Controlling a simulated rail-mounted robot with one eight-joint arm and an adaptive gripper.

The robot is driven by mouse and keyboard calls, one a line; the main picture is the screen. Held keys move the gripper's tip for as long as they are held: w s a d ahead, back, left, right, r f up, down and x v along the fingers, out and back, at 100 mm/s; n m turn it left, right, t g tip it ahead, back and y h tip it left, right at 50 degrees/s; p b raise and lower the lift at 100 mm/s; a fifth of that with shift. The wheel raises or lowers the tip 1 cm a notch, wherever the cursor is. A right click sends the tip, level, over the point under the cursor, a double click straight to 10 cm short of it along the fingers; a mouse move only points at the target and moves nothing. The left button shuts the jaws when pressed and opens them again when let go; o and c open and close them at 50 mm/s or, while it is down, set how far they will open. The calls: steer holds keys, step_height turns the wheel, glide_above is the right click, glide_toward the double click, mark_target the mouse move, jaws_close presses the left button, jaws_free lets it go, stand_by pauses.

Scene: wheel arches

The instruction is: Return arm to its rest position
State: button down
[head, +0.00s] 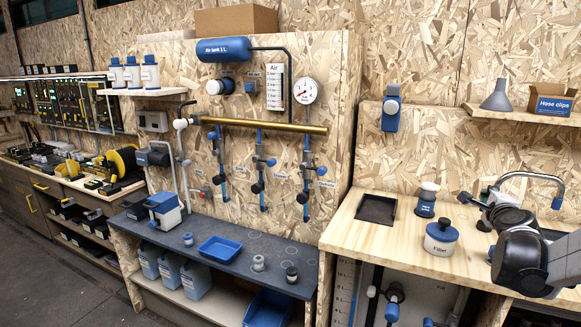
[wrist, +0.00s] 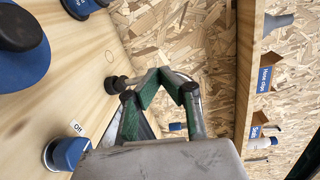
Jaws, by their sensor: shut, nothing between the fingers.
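My gripper (wrist: 162,78) shows in the wrist view with its green-sided fingers drawn together and nothing between them. It is above the wooden bench top, near the plywood wall, apart from the blue-lidded pots. In the head view my dark arm (head: 520,245) reaches in from the right edge, over the right end of the bench. The fingertips are hard to make out there against the curved metal pipe behind.
A curved metal pipe (head: 530,175) stands close to my arm. A shelf above holds a grey funnel (head: 496,96) and a Hose clips box (head: 553,104).

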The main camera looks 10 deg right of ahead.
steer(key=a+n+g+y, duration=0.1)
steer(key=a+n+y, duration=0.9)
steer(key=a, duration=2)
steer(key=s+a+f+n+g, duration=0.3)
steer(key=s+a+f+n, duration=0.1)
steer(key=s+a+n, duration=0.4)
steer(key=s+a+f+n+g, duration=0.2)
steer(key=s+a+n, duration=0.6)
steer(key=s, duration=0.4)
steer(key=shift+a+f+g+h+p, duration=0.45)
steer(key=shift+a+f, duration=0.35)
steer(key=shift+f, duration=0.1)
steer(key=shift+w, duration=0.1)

----

What you should do >>
Transcribe the preceding listing in its entirety and with exact wording, leaving out pictures.

Correct answer >>
Controlling a simulated rail-mounted robot with one eight-joint arm and an adaptive gripper.

The robot is driven by mouse and keyboard calls, one a line; the main picture is the screen. Held keys move the gripper's tip for as long as they are held: w s a d ahead, back, left, right, r f up, down and x v along the fingers, out and back, at 100 mm/s; n m turn it left, right, t g tip it ahead, back and y h tip it left, right at 50 degrees/s; p b raise and lower the lift at 100 mm/s; a fifth of that with shift. The wheel raises or lowers the tip 1 cm a notch, wherever the cursor is. A right click sends the tip, level, over the point under the cursor, a double click straight to 10 cm short of it along the fingers; a mouse move only points at the target and moves nothing. The left button shuts the jaws when pressed and opens them again when let go; o and c open and close them at 50 mm/s or, while it is down, set how far they will open. The calls: steer holds keys, step_height turns the wheel, glide_above is the right click, glide_toward the double click, mark_target the mouse move, jaws_close presses the left button, jaws_free lets it go, stand_by pauses.

Scene: wheel arches

The instruction is: Return arm to its rest position
State: button down
[head, +0.00s] 
[wrist, +0.00s] 
Jaws, by their sensor: shut, nothing between the fingers.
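My gripper (wrist: 162,78) shows in the wrist view with its green-sided fingers drawn together and nothing between them. It is above the wooden bench top, near the plywood wall, apart from the blue-lidded pots. In the head view my dark arm (head: 520,245) reaches in from the right edge, over the right end of the bench. The fingertips are hard to make out there against the curved metal pipe behind.
A curved metal pipe (head: 530,175) stands close to my arm. A shelf above holds a grey funnel (head: 496,96) and a Hose clips box (head: 553,104).

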The main camera looks 10 deg right of ahead.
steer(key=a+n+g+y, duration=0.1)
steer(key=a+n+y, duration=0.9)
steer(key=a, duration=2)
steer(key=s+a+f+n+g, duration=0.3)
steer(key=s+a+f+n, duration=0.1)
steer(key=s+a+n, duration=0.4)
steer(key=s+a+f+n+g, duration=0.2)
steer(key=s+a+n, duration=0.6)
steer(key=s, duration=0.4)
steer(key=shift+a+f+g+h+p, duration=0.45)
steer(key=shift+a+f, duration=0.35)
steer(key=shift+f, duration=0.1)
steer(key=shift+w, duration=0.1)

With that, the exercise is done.